Now that's what I am talking about!  If you look at my luminance on the fist page as well, you get buried in stars--yours seems to have far fewer....ah, maybe its Ha?  That would explain it.  Awesome capture.  Clear as a bell.  The stars do look sharp.

Rodd

No, it's not Ha, it is Lum with IDAS LPS P2 (I wrote in original post P1 by mistake), so it is just light pollution suppression filter.
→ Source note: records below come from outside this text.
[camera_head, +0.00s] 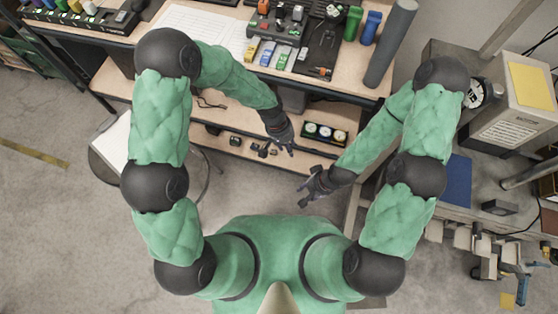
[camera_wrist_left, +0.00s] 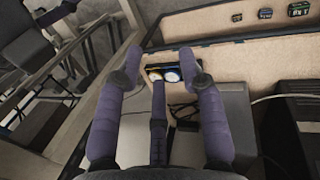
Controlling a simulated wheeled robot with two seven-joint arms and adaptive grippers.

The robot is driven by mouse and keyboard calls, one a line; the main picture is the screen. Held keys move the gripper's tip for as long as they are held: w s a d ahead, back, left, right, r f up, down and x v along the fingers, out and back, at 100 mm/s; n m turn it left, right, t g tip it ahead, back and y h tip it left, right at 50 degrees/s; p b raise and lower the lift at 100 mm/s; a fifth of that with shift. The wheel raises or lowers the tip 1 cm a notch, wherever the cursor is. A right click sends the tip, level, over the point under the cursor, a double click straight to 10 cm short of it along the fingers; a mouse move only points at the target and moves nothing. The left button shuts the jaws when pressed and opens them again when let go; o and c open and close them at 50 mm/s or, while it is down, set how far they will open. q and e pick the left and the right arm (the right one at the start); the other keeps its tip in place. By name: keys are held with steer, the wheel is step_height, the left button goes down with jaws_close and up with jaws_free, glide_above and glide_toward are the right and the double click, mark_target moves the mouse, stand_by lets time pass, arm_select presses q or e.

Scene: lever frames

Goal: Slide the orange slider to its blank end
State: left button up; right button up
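A dark panel (camera_head: 334,50) with switches and coloured parts lies on the table top at the upper middle of the head view. An orange part (camera_head: 264,6) shows at its upper left and a small orange mark (camera_head: 325,72) at its front right; I cannot tell which is the orange slider, nor its blank end. My left gripper (camera_head: 287,146) is empty, below the table's front edge; in the left wrist view its fingers (camera_wrist_left: 160,68) are spread apart. My right gripper (camera_head: 306,190) is empty with fingers apart, lower and away from the panel.
A gauge box (camera_head: 325,133) sits on the lower shelf. The wooden table edge (camera_head: 330,83) lies between my grippers and the panel.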

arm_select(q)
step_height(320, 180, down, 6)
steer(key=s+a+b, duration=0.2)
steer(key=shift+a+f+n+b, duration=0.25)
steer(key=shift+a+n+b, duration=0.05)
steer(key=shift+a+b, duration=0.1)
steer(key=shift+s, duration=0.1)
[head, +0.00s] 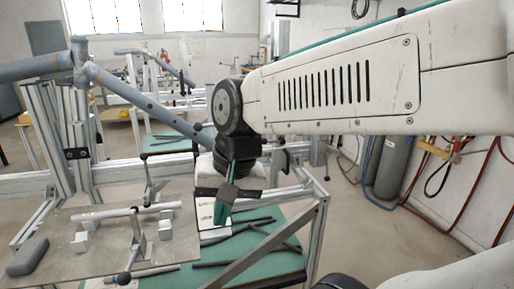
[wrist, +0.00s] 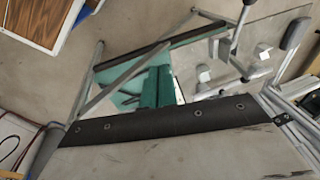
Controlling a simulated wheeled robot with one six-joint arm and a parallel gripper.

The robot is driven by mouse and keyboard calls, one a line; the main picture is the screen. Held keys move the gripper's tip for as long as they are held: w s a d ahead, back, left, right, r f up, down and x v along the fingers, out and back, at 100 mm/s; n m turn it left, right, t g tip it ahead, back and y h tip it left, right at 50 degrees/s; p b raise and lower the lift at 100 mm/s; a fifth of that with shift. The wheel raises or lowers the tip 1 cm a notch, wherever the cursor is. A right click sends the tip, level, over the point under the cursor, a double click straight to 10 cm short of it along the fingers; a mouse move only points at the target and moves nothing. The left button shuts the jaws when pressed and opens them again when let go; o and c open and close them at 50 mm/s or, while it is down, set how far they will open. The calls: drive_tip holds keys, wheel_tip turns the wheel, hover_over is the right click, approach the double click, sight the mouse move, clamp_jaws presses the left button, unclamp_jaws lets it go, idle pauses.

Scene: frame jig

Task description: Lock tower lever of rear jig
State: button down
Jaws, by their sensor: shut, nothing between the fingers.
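The near jig has a grey frame tube (head: 150,107) on an aluminium post (head: 75,140). A lever with a black ball knob (head: 148,178) stands upright behind the near plate. Another lever (head: 136,240) with black ends stands at the plate's front edge. A further jig with a grey tube (head: 165,62) stands at the back. I cannot tell for certain which lever is the rear jig's tower lever. My gripper (head: 222,210) points down, shut and empty, right of the plate and above the green shelf. Its teal fingers (wrist: 157,87) also show in the wrist view.
The grey plate (head: 60,225) carries white blocks and a dark grey pad (head: 27,257). The green shelf (head: 285,255) holds several dark bars inside an aluminium frame (head: 315,215). Gas cylinders (head: 388,165) and red hoses stand at the right wall. Floor between is clear.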

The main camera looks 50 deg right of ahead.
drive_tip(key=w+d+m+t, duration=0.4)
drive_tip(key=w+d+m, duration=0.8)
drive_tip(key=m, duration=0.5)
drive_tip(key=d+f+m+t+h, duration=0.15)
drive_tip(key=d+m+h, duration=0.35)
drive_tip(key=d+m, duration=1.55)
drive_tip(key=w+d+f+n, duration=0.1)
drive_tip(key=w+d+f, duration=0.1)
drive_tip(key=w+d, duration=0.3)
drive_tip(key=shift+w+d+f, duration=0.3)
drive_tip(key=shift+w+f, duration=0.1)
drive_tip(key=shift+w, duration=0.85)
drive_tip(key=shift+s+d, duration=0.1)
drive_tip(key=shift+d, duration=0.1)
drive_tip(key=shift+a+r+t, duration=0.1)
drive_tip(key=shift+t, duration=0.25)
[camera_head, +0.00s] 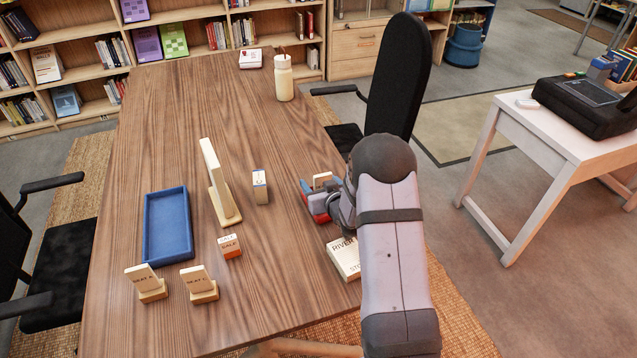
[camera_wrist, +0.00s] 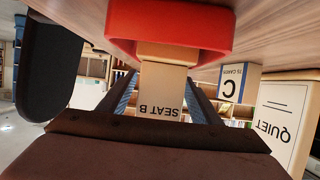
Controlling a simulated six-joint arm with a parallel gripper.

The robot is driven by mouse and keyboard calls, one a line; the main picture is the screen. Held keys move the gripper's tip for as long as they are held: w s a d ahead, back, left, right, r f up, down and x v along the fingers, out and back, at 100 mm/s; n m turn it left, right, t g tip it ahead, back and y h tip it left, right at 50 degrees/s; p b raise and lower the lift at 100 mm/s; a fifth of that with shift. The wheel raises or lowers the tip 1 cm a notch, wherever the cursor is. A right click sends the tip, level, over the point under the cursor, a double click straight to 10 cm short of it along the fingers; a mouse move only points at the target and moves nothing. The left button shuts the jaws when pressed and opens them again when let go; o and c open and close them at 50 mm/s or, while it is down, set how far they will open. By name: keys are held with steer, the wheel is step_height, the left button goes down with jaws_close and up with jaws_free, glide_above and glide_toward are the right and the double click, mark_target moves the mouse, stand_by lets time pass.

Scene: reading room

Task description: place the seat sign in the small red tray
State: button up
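The seat sign (camera_head: 322,180) is a pale wooden plate on a thicker base. In the wrist view the sign (camera_wrist: 160,95) reads "SEAT B" and appears upside down. My gripper's (camera_wrist: 161,78) blue fingers lie against its two side edges. In the head view my gripper (camera_head: 322,190) is at the table's right side, partly hiding the sign. The small red tray (camera_wrist: 170,22) is directly under the sign, and the base shows within its rim. I cannot tell whether the base rests on the tray floor. In the head view little of the tray (camera_head: 325,217) shows.
A blue tray (camera_head: 168,225) lies empty at left. Two more small signs (camera_head: 146,282) (camera_head: 199,284) stand in front of it. The far table is mostly clear.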

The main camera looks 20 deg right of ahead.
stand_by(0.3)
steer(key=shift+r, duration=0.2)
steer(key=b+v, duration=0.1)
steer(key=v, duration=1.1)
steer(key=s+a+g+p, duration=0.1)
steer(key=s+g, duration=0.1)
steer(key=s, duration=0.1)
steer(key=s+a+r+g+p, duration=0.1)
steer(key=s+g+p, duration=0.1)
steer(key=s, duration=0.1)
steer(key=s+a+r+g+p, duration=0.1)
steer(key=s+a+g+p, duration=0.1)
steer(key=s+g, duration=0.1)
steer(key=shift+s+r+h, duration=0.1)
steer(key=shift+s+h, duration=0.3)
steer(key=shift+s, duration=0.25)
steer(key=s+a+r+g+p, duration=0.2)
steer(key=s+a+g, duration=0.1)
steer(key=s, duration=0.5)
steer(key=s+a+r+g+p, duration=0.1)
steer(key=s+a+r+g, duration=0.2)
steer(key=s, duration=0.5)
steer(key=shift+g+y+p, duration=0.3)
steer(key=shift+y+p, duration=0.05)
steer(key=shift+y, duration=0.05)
I think explanation for fewer stars is: my shot is less wide field, focused on central nebulosity (same size chip but at greater focal length - yours is 1000mm with KAF8300, mine ASI 1600 with 1625mm), so there are much more stars visible in surrounding area, and in part that gives off impression of many more stars. Second is of course, I had really good seeing conditions, coupled with decent guiding and bigger aperture - smaller FWHM, so stars look less dense because of that, and third, most important factor is SNR. I think your image has better SNR, since you managed to get 200 mins vs 120 mins of exposure, and my shot was made in not so good conditions (red zone, around 18" mag skies, with rather poor transparency - hot, humid summer night, with temps around 25C, and according to Copernicus AOD of around 0.5). This of course means that you were able to stretch your image more (compare three galaxies next to nebula, yours are clearly visible, mine not so much, just identifiable) and fainter stars look brighter so they pop out.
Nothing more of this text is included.